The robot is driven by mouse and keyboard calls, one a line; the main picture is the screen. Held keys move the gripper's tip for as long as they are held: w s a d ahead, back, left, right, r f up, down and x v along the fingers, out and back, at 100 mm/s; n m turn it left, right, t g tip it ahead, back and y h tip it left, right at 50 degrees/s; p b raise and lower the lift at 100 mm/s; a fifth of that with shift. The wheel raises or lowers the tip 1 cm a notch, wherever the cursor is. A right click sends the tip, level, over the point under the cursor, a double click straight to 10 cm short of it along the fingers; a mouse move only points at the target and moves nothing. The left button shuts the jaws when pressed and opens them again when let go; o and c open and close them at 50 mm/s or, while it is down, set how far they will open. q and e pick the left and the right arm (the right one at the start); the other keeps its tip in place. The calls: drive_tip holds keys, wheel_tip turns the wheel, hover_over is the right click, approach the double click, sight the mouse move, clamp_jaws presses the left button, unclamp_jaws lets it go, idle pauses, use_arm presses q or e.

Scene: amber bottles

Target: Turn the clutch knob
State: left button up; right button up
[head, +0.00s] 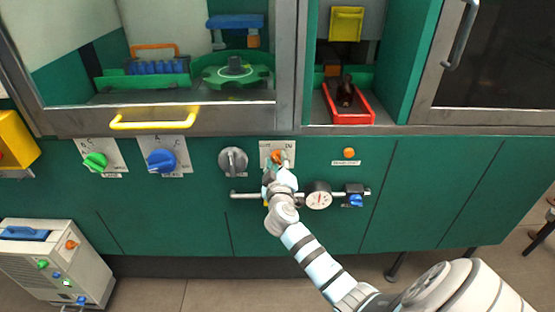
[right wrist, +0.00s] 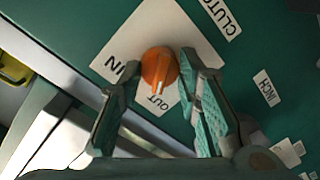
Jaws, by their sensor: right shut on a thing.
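The clutch knob (head: 280,157) is orange and sits on a white plate on the green front panel, in the middle of the head view. In the right wrist view the knob (right wrist: 158,66) lies between the fingers, and its white pointer line is toward the word OUT. The word IN is on the plate's left, and a CLUTCH label (right wrist: 222,14) is at the upper right. My right gripper (right wrist: 163,75) is shut on the knob, its two teal-padded fingers on either side. In the head view the right gripper (head: 276,171) partly hides the knob. My left gripper is not in view.
A green knob (head: 95,162), a blue knob (head: 161,160) and a grey knob (head: 233,160) are to the left. An orange button (head: 349,153), a gauge (head: 318,196) and a blue valve (head: 354,201) are to the right. A yellow handle (head: 153,121) juts out above.

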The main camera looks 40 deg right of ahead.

**THE TASK**
Leave out the pictures and retype every line above exactly.

**RESPONSE TO THE TASK**
The robot is driven by mouse and keyboard calls, one a line; the main picture is the screen. Held keys move the gripper's tip for as long as they are held: w s a d ahead, back, left, right, r f up, down and x v along the fingers, out and back, at 100 mm/s; n m turn it left, right, t g tip it ahead, back and y h tip it left, right at 50 degrees/s; p b raise and lower the lift at 100 mm/s; a fifth of that with shift. The wheel raises or lowers the tip 1 cm a notch, wherever the cursor is. A right click sends the tip, level, over the point under the cursor, a double click straight to 10 cm short of it along the fingers; a mouse move only points at the target and moves nothing. The left button shuts the jaws when pressed and opens them again when let go; o and c open and close them at 50 mm/s or, while it is down, set how far they will open. q and e pick the left and the right arm (the right one at the start); the other keeps its tip in place. The calls: drive_tip holds keys, wheel_tip turns the wheel, hover_over is the right click, approach the double click, sight the mouse move, clamp_jaws presses the left button, unclamp_jaws lets it go, idle pauses, use_arm presses q or e.

Scene: amber bottles

Target: Turn the clutch knob
State: left button up; right button up
[head, +0.00s] 
[right wrist, +0.00s] 
Jaws, by their sensor: right shut on a thing.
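The clutch knob (head: 280,157) is orange and sits on a white plate on the green front panel, in the middle of the head view. In the right wrist view the knob (right wrist: 158,66) lies between the fingers, and its white pointer line is toward the word OUT. The word IN is on the plate's left, and a CLUTCH label (right wrist: 222,14) is at the upper right. My right gripper (right wrist: 163,75) is shut on the knob, its two teal-padded fingers on either side. In the head view the right gripper (head: 276,171) partly hides the knob. My left gripper is not in view.
A green knob (head: 95,162), a blue knob (head: 161,160) and a grey knob (head: 233,160) are to the left. An orange button (head: 349,153), a gauge (head: 318,196) and a blue valve (head: 354,201) are to the right. A yellow handle (head: 153,121) juts out above.

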The main camera looks 40 deg right of ahead.

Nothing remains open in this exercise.